Heinrich Böll als Denkanstoß

Dazu finde ich die Anekdote von Heinrich Böll „Anekdote zur Senkung der Arbeitsmoral“ (Böll 1963) recht treffend und soll als Denkanstoß dienen.

Böll, der von 1917 bis 1985 lebte, setzte sich zeitlebens kritische mit der Bundesrepublik Deutschland auseinander. Er schrieb die Anekdote für eine Sendung des Norddeutschen Rundfunks zum „Tag der Arbeit“ am 1. Mai 1963. Somit wurde sie zu einer Zeit veröffentlicht, wo die kargen Nachkriegsjahre, gezeichnet von Arbeitslosigkeit, Inflation und Armut, von einer Phase des Wirtschaftswunders (Hochkonjunktur und Vollbeschäftigung) abgelöst wurden.

Es geht um ein Gespräch zwischen einem Fischer und einem Touristen. Beide haben unterschiedliche Vorstellungen von der Intensität des Lebens und im Fall des Fischers von der Fischerei. Der Fischer hat mit dem morgendlichen Fang genug für die nächsten Tage und kann die restliche Zeit in der Sonne dösen. Der Tourist fantasiert ihm vor was er alles erreichen könne, würde er nur intensiver fischen, sogar ein ganzes Imperium mit Restaurant, Fischfang-Flotte und Fabrik könne er aufbauen. Damit er mit Pensionsantritt seine Ruhe am Hafen und die Sonne genießen könne.

"Tatsächlich zog der solcherlei belehrte Tourist nachdenklich von dannen, denn früher hatte er auch einmal geglaubt, er arbeite um eines Tages einmal nicht mehr arbeiten zu müssen [...]." (Böll 1963, S.449)

Was wir daraus lernen können

Das Ziel, welches der Tourist erst nach langem intensiven Arbeitseinsatz zu erreichen vermag (nicht mehr arbeiten zu müssen), das hat der Fischer schon erreicht und lebt es täglich. Es zeigt uns, dass man durch Entschleunigung und mit weniger ebenfalls glücklich und zufrieden sein kann. Abseits der Arbeit gibt es genug Möglichkeiten die Zeit sinnvoll zu gestalten und sich selbst zu verwirklichen. Böll fordert den Leser auf sich mit den Werten der Arbeit und dem Streben nach ständigem Wachstum auseinander zu setzen. An Aktualität hat sein Werk nicht eingebüßt.
Positiver Nebeneffekt ist, dass die Umwelt geschont wird und sich erholen kann, da keine Überfischung und keine übertriebene Ressourcennutzung stattfindet. So können wir unsere Klimaziele auch leichter erreichen und den Planeten entlasten.

Kritik an Böll

Kritischer sieht Jochen Mai (Mai 2020) diese Anekdote. Er merkt an, dass der Fischer zu sehr in seiner Komfortzone bleibe und mögliche Träume bereits aufgegeben habe. Leben und Arbeit könnten miteinander harmonisch existieren und der Beruf sogar erfüllend sein könne.

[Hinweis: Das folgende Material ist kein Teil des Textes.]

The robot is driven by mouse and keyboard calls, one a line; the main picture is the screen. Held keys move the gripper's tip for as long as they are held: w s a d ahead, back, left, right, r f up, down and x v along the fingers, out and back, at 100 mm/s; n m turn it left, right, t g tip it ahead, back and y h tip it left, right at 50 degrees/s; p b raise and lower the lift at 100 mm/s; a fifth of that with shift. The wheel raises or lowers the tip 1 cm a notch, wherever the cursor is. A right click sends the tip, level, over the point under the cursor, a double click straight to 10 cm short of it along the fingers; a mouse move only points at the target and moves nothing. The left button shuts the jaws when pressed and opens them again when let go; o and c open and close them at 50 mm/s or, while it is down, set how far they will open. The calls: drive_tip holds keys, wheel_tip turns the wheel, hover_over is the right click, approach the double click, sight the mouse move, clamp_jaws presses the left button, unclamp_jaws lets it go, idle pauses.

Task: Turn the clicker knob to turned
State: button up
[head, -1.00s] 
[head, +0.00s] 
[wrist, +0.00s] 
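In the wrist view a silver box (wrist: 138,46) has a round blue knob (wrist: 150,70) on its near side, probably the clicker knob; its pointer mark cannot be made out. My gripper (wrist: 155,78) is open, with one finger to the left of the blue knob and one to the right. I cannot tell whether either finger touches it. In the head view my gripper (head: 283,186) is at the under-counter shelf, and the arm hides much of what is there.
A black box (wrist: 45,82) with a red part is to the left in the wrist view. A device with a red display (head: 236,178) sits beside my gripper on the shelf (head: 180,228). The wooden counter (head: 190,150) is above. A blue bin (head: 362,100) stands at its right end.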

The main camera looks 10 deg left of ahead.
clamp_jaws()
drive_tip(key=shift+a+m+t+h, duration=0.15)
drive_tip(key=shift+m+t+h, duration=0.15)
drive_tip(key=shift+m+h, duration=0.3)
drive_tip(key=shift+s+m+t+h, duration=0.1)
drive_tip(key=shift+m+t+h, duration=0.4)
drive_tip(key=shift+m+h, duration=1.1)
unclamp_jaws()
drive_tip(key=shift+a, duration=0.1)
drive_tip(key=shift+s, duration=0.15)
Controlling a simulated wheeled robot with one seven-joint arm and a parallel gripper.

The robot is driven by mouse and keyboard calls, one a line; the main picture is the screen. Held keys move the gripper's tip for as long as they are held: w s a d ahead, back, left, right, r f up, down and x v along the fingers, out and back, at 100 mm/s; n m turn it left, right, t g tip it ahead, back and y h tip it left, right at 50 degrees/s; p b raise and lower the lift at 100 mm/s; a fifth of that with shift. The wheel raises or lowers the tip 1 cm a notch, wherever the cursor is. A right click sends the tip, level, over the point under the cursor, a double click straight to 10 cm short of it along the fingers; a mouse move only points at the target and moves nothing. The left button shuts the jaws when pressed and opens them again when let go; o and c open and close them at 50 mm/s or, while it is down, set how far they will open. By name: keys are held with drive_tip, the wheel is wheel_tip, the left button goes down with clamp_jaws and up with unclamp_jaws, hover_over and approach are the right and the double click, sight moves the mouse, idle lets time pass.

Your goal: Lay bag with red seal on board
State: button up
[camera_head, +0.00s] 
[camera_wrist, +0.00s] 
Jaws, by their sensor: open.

Auch diese Kritik ist berechtigt. Ein Zwischenweg scheint sinnvoll. Eine Diskussion über die vorhandenen Werte und dem Streben nach mehr zu eröffnen ist wichtig. Denn wer kann behaupten, dass der Job wirklich erfüllend ist?

Ein paar Fragen sollen zum Nachdenken anregen:

• Warum ein Erwerbsleben lang einer Arbeit nachgehen, die nicht erfüllend ist und zu wenig Zeit für den privaten, unbezahlten Lebenstraum bietet? Nur um die Pension als Ziel für die Umsetzung der Interessen herbei zu sehnen, falls es gesundheitlich noch möglich ist?
• Kann ich es vielleicht jetzt schon in einem gesunden Ausmaß leben und verwirklichen?
• Ist eine Arbeitszeitverkürzung leistbar? Oder bin ich auf einen Vollzeitjob angewiesen, um die monatlichen Kosten zu decken bzw. ist es aufgrund der unbezahlten Reproduktionsarbeit überhaupt möglich sich zu verwirklichen?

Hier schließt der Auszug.